De los avatares de la estrechez o cómo aprendí a dejar de temer a los espacios cerrados y amar a la claustrofobia
Nunca me han gustado mucho las concentraciones de gente, menos aún en espacios cerrados donde la estrechez es inversamente proporcional a la calma interior que uno arduamente lucha por mantener en el lugar de trabajo. Así que desde que nos mudamos al Invernadero he tenido que vérmelas con esta especie de aversión al excesivo contacto humano.
Todo se resume en un ambiente de "tensa calma" como les gusta decir a los periodistas para referirse desde al lugar donde ha ocurrido un atentado terrorista hasta al jardín de infantes donde las madres protestan por el desayuno escolar.

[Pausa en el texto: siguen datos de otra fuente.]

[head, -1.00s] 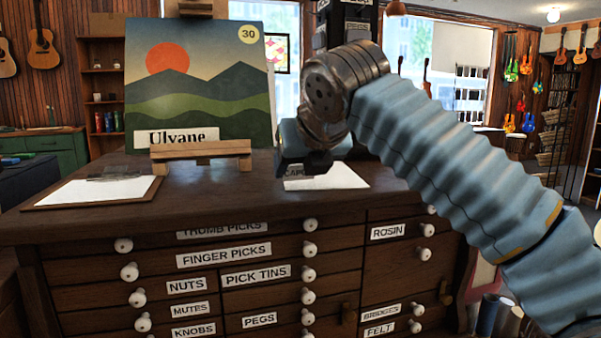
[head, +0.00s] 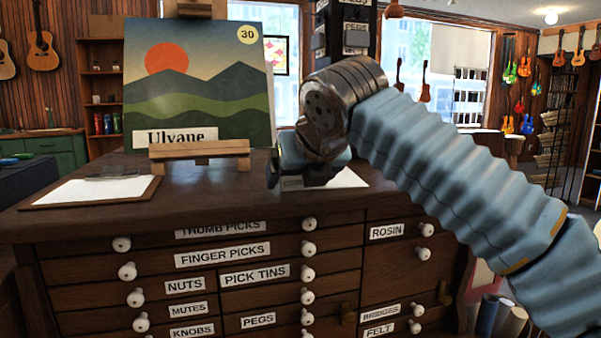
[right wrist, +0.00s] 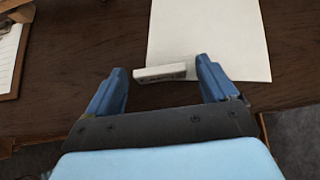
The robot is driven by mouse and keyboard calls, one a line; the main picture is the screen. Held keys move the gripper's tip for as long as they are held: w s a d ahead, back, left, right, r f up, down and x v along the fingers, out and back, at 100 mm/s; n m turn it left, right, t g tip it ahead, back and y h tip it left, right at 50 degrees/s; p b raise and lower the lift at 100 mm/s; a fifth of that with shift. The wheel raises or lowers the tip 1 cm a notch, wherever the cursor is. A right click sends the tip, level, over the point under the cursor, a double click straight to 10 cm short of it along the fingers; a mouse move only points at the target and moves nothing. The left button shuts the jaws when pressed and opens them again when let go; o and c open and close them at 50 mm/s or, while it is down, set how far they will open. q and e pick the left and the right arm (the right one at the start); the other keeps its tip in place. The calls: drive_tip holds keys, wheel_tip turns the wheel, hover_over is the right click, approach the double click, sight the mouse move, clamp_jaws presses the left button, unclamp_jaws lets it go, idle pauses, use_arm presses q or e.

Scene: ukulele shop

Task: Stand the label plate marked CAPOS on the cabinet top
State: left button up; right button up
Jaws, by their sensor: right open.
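In the right wrist view a small white plate (right wrist: 165,72) is at the near edge of a white sheet on the dark cabinet top (right wrist: 60,75). It shows a narrow face with blurred dark marks that I cannot read. My right gripper (right wrist: 162,66) is open, with one blue finger on each side of the plate; a gap shows on the left. I cannot tell whether the plate stands or leans. In the head view my right gripper (head: 298,183) is low over the cabinet top (head: 225,190) and largely hides the plate. My left gripper is not in view.
A sunset picture (head: 200,85) rests on a wooden easel (head: 200,152) left of my gripper. A clipboard (head: 95,190) lies at the left of the cabinet top. The white sheet (head: 348,179) lies by my gripper. Labelled drawers with white knobs face me below.

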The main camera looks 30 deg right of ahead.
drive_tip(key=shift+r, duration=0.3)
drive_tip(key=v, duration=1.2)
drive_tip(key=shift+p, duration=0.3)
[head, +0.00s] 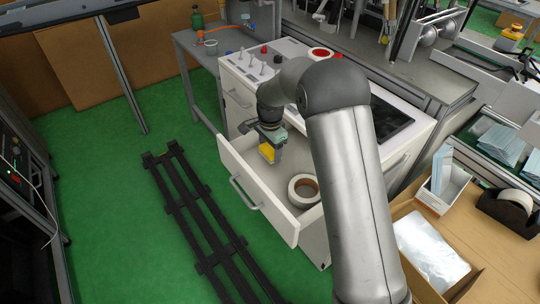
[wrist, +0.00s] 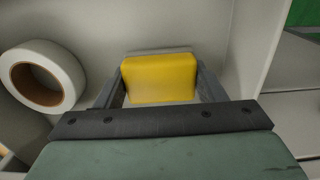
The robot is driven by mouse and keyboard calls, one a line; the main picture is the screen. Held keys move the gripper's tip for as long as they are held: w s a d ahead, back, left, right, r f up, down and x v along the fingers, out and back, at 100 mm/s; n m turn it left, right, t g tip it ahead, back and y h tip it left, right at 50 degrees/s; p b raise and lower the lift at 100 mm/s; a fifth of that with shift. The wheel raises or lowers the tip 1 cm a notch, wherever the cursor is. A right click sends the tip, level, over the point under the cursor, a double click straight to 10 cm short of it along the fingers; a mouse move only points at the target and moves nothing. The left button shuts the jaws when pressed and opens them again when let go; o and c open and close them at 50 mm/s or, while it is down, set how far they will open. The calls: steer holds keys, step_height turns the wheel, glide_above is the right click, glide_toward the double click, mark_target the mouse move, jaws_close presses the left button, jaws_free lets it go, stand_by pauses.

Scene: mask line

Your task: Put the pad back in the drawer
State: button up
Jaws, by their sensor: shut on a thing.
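The yellow pad (head: 266,151) is between the fingers of my gripper (head: 267,156), over the open white drawer (head: 267,207). In the wrist view the pad (wrist: 160,78) sits between both fingertips of my gripper (wrist: 161,82), which are shut on it. The drawer's pale interior (wrist: 118,25) lies around and below the pad. I cannot tell whether the pad touches the drawer floor.
A roll of white tape (head: 303,190) lies in the drawer; in the wrist view the roll (wrist: 70,68) is left of the pad. The cabinet top (head: 240,62) has switches and a red ring.

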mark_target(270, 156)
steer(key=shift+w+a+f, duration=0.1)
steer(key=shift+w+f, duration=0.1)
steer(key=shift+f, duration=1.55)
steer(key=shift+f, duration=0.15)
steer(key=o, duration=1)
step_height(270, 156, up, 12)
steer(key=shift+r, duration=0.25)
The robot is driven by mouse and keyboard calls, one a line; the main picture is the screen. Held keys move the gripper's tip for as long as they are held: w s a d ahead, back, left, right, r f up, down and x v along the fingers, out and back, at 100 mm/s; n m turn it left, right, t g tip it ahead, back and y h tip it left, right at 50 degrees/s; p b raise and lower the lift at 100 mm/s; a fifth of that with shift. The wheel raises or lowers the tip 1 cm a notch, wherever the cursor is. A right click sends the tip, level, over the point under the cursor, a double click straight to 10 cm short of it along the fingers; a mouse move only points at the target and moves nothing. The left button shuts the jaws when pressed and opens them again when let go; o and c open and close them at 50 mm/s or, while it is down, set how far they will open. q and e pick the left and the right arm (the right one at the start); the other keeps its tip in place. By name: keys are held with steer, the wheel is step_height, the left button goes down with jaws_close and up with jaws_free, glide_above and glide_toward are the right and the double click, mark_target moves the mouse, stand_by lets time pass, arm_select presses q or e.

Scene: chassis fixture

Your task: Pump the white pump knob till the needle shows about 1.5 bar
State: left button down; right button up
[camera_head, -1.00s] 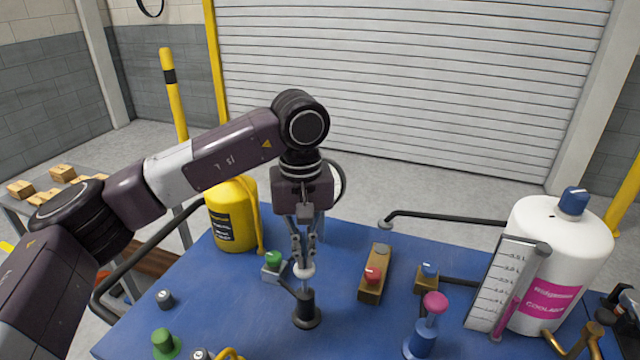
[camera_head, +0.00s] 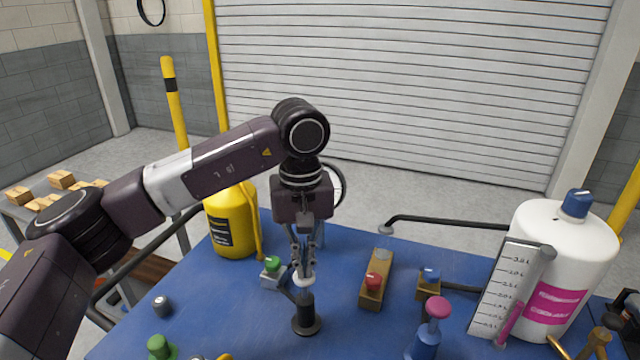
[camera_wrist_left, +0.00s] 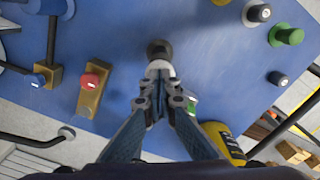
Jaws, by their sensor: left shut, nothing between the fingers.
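The white pump knob (camera_head: 303,281) sits on top of the upright black pump (camera_head: 305,318) on the blue bench. My left gripper (camera_head: 304,268) points straight down, its fingers shut and empty, with the tips at the top of the knob. In the left wrist view the knob (camera_wrist_left: 159,67) shows just beyond the closed fingertips (camera_wrist_left: 158,80). A round white dial (camera_head: 338,185) stands behind my left wrist and is mostly hidden, so I cannot read its needle. My right gripper is not in view.
A green button (camera_head: 272,264) is close left of the pump. A red button on a wooden block (camera_head: 373,282) is to its right. A yellow bottle (camera_head: 232,225) stands behind left, a white coolant tank (camera_head: 565,245) far right. A pink-topped blue plunger (camera_head: 437,308) is front right.

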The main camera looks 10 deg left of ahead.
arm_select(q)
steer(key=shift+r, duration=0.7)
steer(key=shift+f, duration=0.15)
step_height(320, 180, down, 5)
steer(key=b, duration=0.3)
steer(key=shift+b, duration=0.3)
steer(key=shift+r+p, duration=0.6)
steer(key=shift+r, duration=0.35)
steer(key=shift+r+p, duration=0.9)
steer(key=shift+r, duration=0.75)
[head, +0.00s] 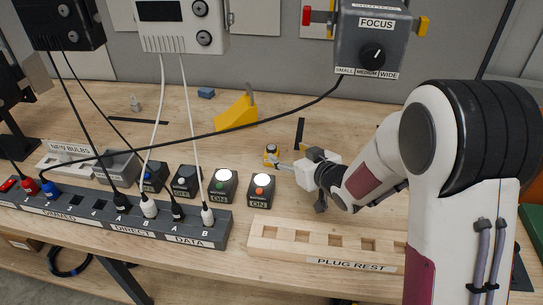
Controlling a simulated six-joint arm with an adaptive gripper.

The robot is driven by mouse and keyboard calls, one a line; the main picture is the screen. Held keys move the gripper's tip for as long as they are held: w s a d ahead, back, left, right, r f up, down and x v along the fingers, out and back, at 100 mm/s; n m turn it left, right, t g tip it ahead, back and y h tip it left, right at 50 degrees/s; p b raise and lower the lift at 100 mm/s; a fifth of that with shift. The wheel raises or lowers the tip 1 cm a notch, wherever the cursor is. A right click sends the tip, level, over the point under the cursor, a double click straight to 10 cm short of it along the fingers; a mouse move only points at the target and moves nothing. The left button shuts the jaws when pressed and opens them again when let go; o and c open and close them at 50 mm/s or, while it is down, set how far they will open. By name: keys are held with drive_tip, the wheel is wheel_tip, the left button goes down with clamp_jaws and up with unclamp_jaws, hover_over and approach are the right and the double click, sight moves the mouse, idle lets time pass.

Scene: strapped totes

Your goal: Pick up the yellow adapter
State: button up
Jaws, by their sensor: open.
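A small yellow adapter (271,154) with a dark, round-marked top stands on the wooden table, right of centre-left in the head view. My gripper (299,186) is open, its fingers spread, just to the right of the adapter. One grey finger reaches left, its tip close to the adapter's lower right side. I cannot tell whether it touches. The other, darker finger hangs lower and nearer the plug rest. Nothing shows between the fingers.
A plug rest (270,232) with square holes lies in front. Lit battery boxes (260,190) and a power strip (130,216) with plugged cables stand left. A yellow wedge (238,113) lies behind. A black cable (262,128) from the focus box (372,40) crosses above the table.

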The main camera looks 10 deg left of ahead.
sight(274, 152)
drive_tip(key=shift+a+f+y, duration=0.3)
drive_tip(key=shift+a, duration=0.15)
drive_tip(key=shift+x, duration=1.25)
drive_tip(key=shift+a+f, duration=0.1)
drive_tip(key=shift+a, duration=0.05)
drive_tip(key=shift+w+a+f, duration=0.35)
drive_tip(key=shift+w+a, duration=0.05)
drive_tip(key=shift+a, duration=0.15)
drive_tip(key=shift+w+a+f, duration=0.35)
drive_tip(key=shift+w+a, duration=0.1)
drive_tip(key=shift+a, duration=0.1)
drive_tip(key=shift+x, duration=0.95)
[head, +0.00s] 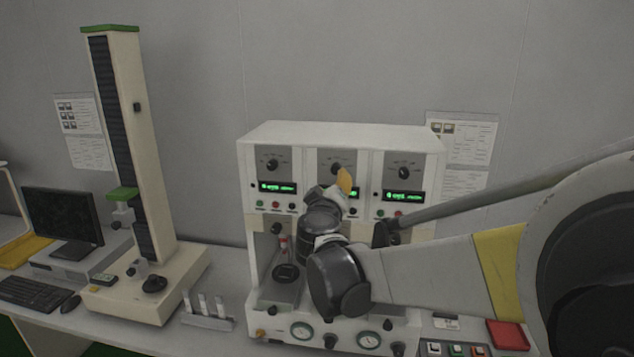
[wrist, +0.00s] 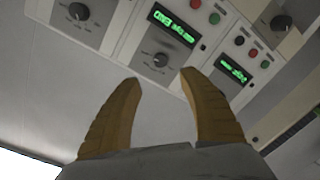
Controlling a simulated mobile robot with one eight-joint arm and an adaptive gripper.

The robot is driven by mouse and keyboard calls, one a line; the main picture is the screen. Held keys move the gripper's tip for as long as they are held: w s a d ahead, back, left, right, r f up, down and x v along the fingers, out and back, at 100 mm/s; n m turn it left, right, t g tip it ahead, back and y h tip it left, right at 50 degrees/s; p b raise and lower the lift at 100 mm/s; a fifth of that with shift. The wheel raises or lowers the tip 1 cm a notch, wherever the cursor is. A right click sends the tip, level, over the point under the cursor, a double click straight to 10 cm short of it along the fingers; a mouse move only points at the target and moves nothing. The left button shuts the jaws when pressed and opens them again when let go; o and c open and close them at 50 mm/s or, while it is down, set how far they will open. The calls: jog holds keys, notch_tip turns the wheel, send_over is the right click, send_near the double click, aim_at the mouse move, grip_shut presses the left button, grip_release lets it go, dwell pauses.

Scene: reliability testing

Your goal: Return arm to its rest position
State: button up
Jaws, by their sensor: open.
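My gripper (wrist: 156,78) shows in the wrist view as two yellow-orange fingers spread apart, with nothing between them. In the head view my gripper (head: 345,181) is partly hidden behind my wrist, with a yellow finger showing in front of the middle panel of a white test machine (head: 340,133). My arm reaches in from the right side. The machine has three panels with knobs and green displays, which also show in the wrist view (wrist: 160,60). My arm covers part of the machine's middle and right bays. I cannot tell the exact gap between fingers and panel.
A tall tester column (head: 125,150) stands to the left, with a monitor (head: 62,217) and keyboard (head: 38,292) beyond it. A small rack (head: 207,320) sits before the machine's left side. A red tray (head: 507,335) lies at the right. Space above the machine is clear.

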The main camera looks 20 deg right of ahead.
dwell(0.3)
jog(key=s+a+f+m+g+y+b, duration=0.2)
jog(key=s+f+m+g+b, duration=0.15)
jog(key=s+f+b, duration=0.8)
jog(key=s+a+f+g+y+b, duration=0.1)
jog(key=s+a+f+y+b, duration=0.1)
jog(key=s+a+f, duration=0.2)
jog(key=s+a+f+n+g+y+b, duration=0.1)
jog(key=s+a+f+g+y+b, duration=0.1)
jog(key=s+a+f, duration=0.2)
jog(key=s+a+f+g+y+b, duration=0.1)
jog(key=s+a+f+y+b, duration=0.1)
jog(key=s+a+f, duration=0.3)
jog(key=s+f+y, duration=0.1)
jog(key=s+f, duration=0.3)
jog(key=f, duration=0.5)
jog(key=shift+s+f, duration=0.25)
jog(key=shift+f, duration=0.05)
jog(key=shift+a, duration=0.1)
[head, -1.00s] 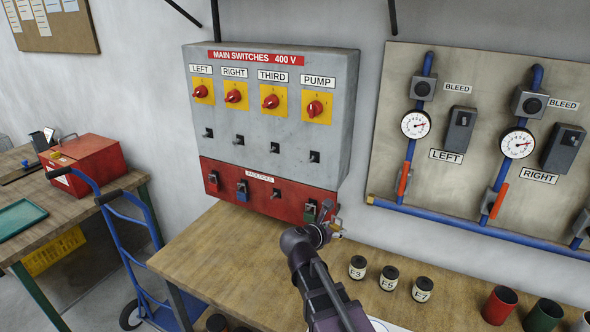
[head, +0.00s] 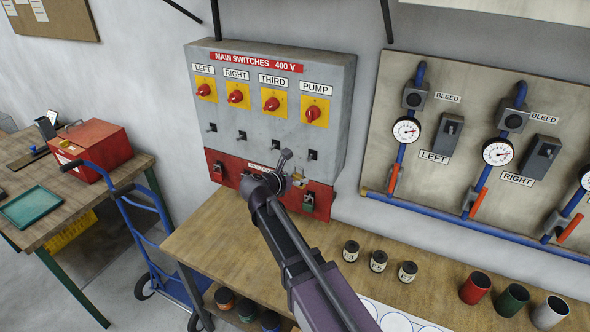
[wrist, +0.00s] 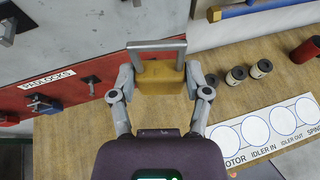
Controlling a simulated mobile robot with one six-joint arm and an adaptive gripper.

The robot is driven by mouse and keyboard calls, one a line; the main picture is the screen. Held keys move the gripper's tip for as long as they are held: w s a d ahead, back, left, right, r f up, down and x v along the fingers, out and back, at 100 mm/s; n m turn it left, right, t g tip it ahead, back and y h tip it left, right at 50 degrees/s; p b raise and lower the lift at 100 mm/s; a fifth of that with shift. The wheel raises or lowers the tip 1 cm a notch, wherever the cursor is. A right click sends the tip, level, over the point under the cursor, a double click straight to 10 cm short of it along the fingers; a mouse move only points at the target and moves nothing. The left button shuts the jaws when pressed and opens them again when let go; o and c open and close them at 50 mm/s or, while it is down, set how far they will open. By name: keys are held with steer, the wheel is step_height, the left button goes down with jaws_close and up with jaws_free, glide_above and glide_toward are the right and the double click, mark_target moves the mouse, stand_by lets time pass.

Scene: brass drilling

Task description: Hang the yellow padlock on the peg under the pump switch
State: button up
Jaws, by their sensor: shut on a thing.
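The yellow padlock (wrist: 162,79) is held between the fingers of my gripper (wrist: 163,88) in the wrist view, with its grey shackle pointing up and away from me. In the head view my gripper (head: 296,178) is in front of the red padlock strip of the switch box, and the padlock there is too small and covered to make out well. The pump switch (head: 313,113) is a red knob on a yellow plate under the label PUMP. The peg under it (head: 312,155) is a small dark peg on the grey panel, with nothing on it. My gripper is below and left of that peg.
Several small labelled jars (head: 379,261) and coloured cups (head: 475,287) stand on the wooden bench (head: 223,235). Gauges and blue pipes (head: 482,180) fill the right board.

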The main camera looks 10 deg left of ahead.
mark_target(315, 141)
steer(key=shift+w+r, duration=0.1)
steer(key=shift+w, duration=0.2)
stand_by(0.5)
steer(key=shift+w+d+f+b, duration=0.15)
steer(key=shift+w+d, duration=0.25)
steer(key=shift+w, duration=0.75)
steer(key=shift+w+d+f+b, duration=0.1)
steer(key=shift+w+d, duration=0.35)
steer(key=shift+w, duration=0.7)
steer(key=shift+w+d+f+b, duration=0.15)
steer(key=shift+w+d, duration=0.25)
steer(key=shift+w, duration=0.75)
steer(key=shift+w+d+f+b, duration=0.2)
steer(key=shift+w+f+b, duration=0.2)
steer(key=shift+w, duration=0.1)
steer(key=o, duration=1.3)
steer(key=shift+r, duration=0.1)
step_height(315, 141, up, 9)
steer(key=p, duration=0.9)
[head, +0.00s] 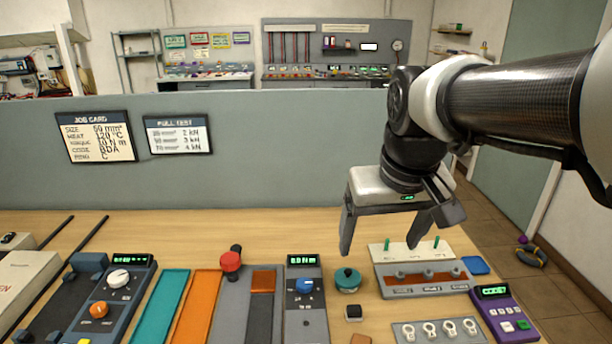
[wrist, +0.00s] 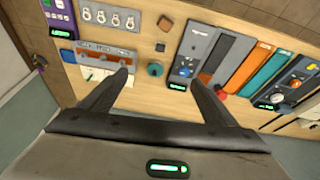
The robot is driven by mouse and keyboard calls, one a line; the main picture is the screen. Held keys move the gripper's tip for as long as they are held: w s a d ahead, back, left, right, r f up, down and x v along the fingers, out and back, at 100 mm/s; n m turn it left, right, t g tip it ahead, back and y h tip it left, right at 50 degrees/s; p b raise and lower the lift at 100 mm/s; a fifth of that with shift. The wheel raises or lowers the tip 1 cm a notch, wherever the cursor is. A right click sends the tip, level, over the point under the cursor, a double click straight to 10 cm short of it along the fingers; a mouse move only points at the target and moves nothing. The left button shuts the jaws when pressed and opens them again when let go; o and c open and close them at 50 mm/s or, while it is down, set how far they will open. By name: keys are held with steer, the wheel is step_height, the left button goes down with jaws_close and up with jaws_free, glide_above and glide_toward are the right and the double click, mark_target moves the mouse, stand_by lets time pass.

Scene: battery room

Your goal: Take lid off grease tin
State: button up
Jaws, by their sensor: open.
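The small round grease tin (head: 347,286) stands on the bench between the grey device with a blue knob and the grey rack. Its teal lid (head: 347,275), with a small dark knob on top, sits on it. In the wrist view the teal lid (wrist: 155,69) shows between my fingertips, farther down on the bench. My gripper (head: 381,248) is open and empty, pointing down above the bench; in the wrist view its two fingers (wrist: 159,76) are spread wide. It does not touch the tin.
A purple meter (head: 503,312) is at the right. A grey partition (head: 270,150) runs behind the bench.

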Hay un silencio delicado que se proyecta desde los rostros cejijuntos de los que trabajan en sus computadoras o en sus dibujos. Uno teme hacer hasta el más mínimo movimiento que podría interrumpir las hondas cavilaciones metafísicas del Luis Fi o de Pesántez. Es más, es tan incómodo todo que hasta parece que los demás podrían escuchar tus pensamientos. Tengo miedo, incluso, de que el teclear que ahora hago para escribir esto pueda estar incomodando a alguno de mis vecinos, por lo que antes de que uno de ellos se abalance sobre mí empuñando su esfero de rojo o portaminas o pincel, termino mi nota y me despido, sigilosamente, desocupados lectores.